> _REQUIREMENT_:
Locate the line that contains "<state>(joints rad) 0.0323" in the entries below, then repeat it and every following line through the line that contains "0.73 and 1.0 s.", exactly, and no others.

== == ==

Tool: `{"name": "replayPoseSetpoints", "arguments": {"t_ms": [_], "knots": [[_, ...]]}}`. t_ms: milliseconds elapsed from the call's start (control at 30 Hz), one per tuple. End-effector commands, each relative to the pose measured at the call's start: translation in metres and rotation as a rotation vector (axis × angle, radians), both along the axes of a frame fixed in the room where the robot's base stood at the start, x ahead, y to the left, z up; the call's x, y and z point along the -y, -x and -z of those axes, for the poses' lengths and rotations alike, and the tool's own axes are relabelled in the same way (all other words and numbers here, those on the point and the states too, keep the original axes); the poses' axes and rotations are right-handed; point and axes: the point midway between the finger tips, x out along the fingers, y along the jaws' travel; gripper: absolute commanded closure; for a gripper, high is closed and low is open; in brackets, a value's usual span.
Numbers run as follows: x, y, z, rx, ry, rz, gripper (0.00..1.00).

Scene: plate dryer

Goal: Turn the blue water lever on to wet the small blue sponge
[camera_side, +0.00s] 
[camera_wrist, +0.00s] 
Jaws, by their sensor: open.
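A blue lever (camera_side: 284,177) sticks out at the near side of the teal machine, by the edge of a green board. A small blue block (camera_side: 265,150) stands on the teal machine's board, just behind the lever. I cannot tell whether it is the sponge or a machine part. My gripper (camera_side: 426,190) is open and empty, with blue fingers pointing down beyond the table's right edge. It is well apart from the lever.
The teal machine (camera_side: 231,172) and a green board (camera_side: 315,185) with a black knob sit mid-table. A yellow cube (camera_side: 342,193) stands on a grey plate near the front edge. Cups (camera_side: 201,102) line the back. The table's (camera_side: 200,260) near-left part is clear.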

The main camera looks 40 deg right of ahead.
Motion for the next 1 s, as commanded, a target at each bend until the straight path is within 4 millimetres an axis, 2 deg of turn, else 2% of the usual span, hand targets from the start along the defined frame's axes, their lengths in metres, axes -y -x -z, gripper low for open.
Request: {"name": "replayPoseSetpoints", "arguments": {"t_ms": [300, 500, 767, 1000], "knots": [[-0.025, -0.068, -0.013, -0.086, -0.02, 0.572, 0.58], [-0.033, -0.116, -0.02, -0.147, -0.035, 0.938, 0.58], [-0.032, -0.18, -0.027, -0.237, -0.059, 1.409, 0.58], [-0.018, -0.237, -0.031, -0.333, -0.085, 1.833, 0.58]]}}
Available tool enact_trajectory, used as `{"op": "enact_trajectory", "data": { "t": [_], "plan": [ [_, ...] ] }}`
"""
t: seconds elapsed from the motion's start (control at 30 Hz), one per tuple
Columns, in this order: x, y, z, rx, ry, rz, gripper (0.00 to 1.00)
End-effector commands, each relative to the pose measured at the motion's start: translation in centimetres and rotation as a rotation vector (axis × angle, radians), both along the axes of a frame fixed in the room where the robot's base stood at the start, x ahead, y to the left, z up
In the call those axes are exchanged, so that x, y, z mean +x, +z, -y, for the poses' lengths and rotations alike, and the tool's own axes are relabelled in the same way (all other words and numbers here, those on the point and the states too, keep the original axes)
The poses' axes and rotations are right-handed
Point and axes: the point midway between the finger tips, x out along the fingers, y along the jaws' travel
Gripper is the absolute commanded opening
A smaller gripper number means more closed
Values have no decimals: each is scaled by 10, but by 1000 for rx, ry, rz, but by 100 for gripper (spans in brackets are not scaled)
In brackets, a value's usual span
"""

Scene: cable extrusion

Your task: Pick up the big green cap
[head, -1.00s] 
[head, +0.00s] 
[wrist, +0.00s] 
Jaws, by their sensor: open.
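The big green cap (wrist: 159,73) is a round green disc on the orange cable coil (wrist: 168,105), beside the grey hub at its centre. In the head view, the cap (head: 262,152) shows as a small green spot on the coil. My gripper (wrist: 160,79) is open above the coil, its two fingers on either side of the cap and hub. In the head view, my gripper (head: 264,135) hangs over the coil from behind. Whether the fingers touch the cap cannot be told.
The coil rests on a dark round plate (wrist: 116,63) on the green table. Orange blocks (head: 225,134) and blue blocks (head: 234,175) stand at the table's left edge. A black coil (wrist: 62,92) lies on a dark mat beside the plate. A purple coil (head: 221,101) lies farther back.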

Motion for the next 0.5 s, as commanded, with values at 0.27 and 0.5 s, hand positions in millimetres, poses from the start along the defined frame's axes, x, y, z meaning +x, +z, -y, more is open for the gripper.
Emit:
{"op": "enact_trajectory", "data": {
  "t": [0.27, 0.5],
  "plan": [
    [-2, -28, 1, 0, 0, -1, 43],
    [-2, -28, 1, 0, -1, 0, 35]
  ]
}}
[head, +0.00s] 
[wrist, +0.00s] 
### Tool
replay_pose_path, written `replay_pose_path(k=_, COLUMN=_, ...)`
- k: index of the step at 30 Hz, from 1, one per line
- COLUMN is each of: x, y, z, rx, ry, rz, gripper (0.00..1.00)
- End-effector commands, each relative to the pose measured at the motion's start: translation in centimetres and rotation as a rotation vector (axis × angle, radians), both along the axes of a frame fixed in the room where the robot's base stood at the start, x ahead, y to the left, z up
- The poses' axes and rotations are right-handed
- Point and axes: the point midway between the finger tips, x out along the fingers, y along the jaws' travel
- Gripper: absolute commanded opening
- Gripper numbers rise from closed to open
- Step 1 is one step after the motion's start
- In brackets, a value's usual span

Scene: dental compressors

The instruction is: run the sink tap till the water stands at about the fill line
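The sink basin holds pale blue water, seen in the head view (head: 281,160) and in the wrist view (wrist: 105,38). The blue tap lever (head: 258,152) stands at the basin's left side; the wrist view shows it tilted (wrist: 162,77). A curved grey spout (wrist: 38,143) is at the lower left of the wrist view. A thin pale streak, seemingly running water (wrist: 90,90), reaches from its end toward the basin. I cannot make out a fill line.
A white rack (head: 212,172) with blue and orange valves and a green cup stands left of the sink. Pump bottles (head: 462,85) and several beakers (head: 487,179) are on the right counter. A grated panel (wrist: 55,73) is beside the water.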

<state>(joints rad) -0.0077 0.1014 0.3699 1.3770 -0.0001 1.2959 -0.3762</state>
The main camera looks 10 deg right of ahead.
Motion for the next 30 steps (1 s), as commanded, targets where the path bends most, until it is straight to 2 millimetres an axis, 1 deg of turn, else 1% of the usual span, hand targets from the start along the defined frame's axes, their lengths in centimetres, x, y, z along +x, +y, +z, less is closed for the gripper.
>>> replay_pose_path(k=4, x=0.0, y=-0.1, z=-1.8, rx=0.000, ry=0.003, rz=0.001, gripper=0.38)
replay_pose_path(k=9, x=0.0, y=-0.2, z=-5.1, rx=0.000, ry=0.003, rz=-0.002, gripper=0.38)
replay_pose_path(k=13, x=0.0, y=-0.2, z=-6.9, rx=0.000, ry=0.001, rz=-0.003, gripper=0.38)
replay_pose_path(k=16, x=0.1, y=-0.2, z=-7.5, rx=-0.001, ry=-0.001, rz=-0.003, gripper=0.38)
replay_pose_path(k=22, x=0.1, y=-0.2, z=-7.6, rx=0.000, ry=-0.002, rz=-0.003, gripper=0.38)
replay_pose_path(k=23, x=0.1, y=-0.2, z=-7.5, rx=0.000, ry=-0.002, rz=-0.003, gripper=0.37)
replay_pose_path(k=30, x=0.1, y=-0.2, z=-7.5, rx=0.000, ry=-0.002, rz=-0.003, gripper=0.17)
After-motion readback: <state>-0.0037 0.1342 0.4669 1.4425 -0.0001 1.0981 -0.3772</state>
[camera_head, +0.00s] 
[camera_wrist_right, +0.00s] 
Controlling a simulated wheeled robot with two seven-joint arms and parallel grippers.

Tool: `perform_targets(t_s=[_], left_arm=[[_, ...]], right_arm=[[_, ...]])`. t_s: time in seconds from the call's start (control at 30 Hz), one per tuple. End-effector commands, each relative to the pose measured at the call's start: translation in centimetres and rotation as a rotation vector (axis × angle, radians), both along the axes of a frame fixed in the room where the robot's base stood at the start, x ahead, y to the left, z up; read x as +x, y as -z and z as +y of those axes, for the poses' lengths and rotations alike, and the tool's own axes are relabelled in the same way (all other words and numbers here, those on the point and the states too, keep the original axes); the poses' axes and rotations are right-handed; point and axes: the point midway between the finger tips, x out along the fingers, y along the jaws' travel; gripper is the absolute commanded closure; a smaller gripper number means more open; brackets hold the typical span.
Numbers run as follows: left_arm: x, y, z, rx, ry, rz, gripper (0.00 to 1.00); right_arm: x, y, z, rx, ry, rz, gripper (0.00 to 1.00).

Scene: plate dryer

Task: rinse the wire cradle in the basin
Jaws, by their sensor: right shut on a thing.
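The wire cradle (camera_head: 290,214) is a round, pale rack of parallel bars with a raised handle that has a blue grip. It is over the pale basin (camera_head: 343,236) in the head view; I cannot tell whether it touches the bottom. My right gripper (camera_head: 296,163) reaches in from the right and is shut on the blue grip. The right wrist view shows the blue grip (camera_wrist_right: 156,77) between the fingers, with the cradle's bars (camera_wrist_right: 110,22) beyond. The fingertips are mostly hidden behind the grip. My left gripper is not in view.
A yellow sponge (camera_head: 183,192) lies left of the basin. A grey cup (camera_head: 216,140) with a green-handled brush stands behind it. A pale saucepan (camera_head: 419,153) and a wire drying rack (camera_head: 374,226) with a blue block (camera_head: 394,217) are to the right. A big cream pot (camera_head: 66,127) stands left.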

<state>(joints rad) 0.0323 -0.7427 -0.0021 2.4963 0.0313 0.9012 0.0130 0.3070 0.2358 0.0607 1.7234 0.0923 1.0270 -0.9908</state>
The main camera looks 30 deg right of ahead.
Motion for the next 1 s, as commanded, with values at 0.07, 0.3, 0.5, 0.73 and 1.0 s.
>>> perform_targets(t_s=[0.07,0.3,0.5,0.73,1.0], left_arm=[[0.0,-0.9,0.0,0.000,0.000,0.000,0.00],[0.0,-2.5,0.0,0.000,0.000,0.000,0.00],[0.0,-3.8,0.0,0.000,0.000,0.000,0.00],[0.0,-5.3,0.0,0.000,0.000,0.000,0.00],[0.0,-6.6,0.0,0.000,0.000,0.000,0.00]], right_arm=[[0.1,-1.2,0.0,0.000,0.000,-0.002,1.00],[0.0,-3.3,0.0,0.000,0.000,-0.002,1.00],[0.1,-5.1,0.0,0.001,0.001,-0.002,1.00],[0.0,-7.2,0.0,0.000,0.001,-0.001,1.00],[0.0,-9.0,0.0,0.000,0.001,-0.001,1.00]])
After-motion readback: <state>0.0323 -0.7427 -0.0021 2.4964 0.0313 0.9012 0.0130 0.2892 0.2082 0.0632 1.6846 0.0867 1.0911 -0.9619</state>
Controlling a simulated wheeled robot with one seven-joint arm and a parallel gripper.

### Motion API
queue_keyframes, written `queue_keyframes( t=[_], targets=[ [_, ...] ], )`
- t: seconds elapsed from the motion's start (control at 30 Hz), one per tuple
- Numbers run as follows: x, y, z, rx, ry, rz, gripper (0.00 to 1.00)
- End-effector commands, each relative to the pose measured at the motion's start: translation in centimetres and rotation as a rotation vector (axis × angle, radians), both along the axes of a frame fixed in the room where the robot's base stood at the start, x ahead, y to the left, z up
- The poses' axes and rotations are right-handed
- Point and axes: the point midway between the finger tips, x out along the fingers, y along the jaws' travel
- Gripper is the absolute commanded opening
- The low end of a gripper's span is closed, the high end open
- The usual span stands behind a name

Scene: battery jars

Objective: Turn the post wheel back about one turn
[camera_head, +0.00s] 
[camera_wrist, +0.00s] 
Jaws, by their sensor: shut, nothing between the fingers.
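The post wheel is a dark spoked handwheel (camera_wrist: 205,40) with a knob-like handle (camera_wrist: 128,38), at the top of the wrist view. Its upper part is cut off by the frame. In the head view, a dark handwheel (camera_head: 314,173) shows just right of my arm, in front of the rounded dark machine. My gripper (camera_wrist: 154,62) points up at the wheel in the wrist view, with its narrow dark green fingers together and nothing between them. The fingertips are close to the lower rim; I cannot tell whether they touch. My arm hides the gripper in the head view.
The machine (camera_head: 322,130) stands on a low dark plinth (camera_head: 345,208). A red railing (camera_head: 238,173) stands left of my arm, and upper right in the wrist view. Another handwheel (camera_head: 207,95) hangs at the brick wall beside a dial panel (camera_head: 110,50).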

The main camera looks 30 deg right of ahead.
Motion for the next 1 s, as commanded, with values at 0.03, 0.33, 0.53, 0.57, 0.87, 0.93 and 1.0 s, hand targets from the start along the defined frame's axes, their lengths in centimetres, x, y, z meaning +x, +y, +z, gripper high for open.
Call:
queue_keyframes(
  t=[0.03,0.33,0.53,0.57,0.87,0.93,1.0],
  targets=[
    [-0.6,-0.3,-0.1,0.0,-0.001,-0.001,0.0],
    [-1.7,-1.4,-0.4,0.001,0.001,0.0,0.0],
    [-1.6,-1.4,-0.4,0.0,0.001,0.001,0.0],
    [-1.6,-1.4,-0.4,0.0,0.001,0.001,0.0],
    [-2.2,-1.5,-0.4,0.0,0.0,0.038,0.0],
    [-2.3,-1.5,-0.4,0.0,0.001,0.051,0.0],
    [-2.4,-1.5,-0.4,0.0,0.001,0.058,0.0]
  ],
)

== == ==

> _ANSWER TO THIS TASK_:
<state>(joints rad) 0.0323 -0.7427 -0.0021 2.4963 0.0313 0.9012 0.0130 0.3070 0.2358 0.0607 1.7234 0.0923 1.0270 -0.9908</state>
The main camera looks 30 deg right of ahead.
Motion for the next 1 s, as commanded, with values at 0.07, 0.3, 0.5, 0.73 and 1.0 s.

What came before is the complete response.